According to Emmons December 9 blog post, since 1934, after the 1933 bank holiday closed thousands of banks and the newly established Federal Deposit Insurance Corporation (FDIC) stabilized the banking system, the bank population has declined by 71%, equivalent to 10,973 institutions.
Emmons stated that the “slow and steady decline in bank numbers continues”, as few new banks are being chartered, and banks continue to merge with one another, reducing the number of charters.
“The long-term decline in the number of commercial banks shows no signs of ending,” he said. “Bank failures have become much less common, but the rate of new-bank chartering also has declined to insignificance.
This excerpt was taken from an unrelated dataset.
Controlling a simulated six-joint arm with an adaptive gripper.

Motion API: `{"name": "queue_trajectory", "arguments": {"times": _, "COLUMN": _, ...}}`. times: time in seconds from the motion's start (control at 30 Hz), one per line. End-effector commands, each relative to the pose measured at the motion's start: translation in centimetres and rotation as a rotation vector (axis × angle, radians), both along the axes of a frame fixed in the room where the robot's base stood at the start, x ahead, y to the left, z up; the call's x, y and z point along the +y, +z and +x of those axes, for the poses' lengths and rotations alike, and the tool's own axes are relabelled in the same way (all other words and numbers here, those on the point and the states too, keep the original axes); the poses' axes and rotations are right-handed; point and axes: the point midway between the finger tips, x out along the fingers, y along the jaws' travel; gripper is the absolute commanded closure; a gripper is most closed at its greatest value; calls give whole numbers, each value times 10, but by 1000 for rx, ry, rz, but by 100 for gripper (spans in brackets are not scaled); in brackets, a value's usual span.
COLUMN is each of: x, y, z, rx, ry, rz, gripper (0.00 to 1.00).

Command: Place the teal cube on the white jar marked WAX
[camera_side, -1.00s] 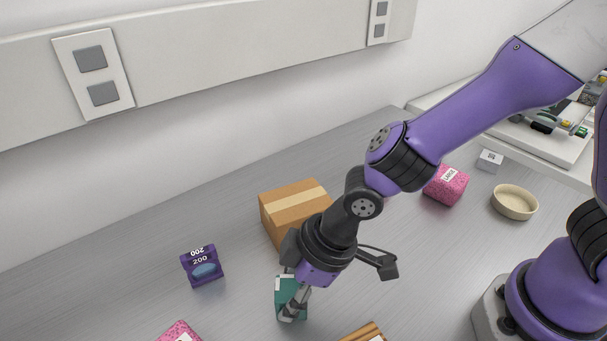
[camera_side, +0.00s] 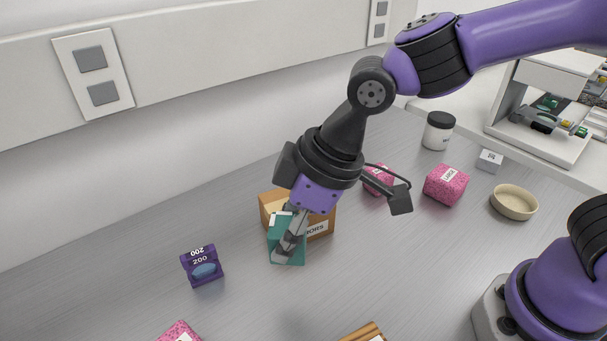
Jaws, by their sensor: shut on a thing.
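The teal cube (camera_side: 276,243) is held between the fingers of my gripper (camera_side: 290,240). It appears raised above the bench, in front of the cardboard box. My gripper is shut on it and points down and slightly left. A white jar (camera_side: 437,133) with a black lid stands at the back right, well to the right of my gripper. Its label is turned partly away and only a first letter, like a W, shows. One side of the cube is hidden by the fingers.
A cardboard box (camera_side: 320,226) stands just behind the cube. Pink speckled blocks (camera_side: 445,186) (camera_side: 378,180) lie between it and the jar. A cream bowl (camera_side: 514,202), a small grey box (camera_side: 489,161) and an instrument (camera_side: 550,110) are at right. A purple box (camera_side: 202,266) sits at left.

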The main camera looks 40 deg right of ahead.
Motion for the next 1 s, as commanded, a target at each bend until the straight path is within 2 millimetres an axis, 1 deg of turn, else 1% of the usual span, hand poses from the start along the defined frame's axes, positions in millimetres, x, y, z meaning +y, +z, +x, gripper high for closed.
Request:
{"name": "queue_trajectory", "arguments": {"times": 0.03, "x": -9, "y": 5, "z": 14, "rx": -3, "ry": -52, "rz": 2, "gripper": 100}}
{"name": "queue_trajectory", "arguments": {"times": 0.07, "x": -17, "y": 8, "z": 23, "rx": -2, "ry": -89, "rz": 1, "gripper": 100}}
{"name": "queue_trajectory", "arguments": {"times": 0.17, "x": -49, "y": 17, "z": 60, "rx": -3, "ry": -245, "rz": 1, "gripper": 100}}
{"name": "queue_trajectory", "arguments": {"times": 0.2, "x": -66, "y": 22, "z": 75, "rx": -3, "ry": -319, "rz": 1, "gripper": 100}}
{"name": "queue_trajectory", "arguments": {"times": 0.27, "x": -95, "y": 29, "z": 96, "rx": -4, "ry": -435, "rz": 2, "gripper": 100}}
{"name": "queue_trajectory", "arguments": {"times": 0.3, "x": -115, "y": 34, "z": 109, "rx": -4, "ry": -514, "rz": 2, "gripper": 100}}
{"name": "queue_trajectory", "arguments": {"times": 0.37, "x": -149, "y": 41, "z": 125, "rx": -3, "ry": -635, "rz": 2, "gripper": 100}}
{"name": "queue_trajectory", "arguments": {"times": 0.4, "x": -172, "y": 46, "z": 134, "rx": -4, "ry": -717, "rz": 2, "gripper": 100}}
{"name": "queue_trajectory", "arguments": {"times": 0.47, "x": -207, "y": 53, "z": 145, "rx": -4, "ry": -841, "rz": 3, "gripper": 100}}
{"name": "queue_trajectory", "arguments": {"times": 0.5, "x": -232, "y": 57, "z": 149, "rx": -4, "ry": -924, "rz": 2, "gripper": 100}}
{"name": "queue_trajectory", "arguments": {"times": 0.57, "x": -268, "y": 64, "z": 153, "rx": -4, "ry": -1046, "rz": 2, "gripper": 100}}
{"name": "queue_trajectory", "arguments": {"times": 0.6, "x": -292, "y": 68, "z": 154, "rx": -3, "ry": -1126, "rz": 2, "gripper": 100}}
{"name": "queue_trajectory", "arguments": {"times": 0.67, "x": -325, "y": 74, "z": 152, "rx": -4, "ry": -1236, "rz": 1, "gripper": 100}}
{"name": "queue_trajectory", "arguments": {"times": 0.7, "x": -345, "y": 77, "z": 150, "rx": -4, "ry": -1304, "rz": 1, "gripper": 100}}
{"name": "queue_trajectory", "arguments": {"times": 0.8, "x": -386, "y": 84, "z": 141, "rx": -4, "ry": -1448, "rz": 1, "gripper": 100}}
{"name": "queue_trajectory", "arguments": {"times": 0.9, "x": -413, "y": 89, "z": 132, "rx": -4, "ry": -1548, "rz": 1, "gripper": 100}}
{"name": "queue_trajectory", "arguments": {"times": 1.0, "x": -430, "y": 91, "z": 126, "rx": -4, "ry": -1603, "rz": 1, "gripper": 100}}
Meanwhile, bank mergers continue at a historically high rate on a percentage basis.”
In 1984, the commercial-bank population reached 14,496.
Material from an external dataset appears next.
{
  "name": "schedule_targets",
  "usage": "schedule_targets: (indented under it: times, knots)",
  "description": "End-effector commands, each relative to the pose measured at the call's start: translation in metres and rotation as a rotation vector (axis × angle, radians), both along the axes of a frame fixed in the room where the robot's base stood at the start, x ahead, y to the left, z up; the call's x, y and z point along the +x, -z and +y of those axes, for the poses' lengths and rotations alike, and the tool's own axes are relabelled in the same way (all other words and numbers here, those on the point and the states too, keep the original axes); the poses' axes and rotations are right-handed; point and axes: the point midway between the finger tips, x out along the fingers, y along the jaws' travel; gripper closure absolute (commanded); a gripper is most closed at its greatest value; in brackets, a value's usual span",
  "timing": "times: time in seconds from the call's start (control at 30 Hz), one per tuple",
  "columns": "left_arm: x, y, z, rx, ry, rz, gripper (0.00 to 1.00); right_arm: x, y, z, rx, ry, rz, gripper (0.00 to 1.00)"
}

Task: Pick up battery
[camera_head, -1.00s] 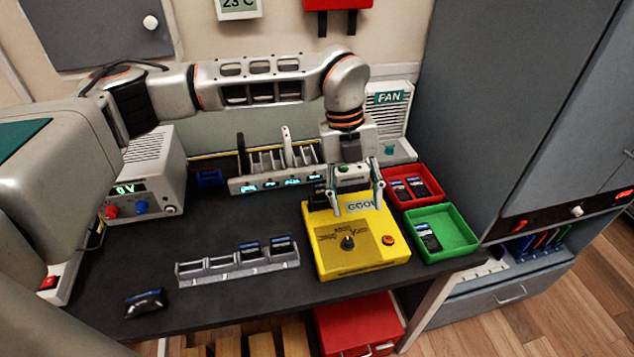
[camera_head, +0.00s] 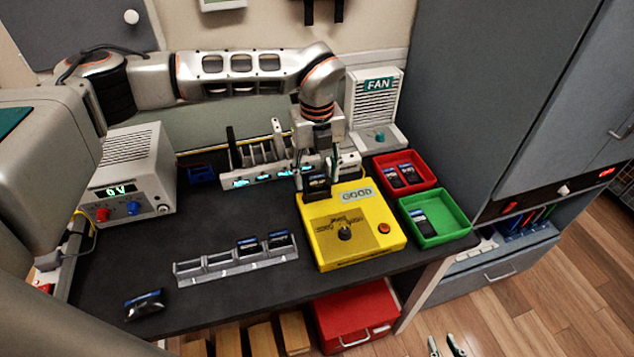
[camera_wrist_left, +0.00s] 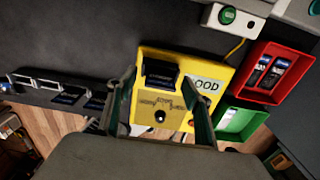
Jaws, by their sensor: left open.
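A black battery with a blue edge (camera_head: 317,187) stands in the slot at the back of the yellow tester (camera_head: 325,257), beside its GOOD label. My left gripper (camera_head: 317,176) is just above it, with its fingers apart near the battery's sides. In the left wrist view the battery (camera_wrist_left: 161,74) lies between and beyond the open fingers (camera_wrist_left: 163,108). I cannot tell whether the fingers touch it. My right gripper (camera_head: 446,345) shows only its fingertips at the bottom edge, apart and empty.
More batteries sit in a grey rack (camera_head: 215,269), the red tray (camera_head: 430,184) and the green tray (camera_head: 462,237). A loose dark pack (camera_head: 145,304) lies at front left. A charger row (camera_head: 240,181) and a fan (camera_head: 377,97) stand behind. The dark table middle is clear.

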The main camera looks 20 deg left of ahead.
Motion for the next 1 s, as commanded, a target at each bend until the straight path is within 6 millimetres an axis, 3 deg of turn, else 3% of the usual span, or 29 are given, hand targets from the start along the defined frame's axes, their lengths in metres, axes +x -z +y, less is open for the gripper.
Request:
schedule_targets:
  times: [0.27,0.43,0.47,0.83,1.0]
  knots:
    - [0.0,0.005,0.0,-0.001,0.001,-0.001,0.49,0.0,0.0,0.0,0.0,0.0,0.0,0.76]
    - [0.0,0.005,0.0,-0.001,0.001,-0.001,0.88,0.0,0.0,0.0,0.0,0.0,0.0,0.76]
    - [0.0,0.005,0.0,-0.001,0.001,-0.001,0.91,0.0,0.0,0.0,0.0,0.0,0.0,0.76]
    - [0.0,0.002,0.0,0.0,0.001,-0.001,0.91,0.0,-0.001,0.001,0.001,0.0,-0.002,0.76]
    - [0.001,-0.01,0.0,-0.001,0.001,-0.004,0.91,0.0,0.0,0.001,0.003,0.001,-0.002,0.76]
“Between 1984 and 2020, the number of banks decreased by 70%. Even though, on balance, more than 10,000 banks disappeared during the period, the number of disappearances in any year never reached 600 banks or 5% of the total. Instead, the decline has been remarkably steady in percentage terms,” Emmons said.
According to Federal Deposit Insurance Corporation’s Historical Statistics on Banking for 1934-92, BankFind Suite for 1993-2020 and Emmons’ calculations, the decline in the bank population since 1984 disguises high volatility in the rate of new-bank chartering, bank failures, and bank mergers.
In particular, a large number of banks failed during the 1980s and early 1990s, and again during and after the 2007-09 financial crisis. Those failures were approximately offset by the entry of newly chartered banks.
However, bank failures and new-bank entries have almost ceased since 2015, while the number of commercial banks continues to decline, fuelled by an increasing number of mergers.
For 2021, the FDIC lists only nine new commercial banks (0.2% of the 2020 bank population), no bank failures and four voluntary bank liquidations (0.1% of the 2020 bank population).
The executive order – designed to promote competition in the US economy – could have a negative effect on US bank mergers, according to Moody’s, although it added that the way in which the order would be implemented by federal banking regulators remained “unclear”.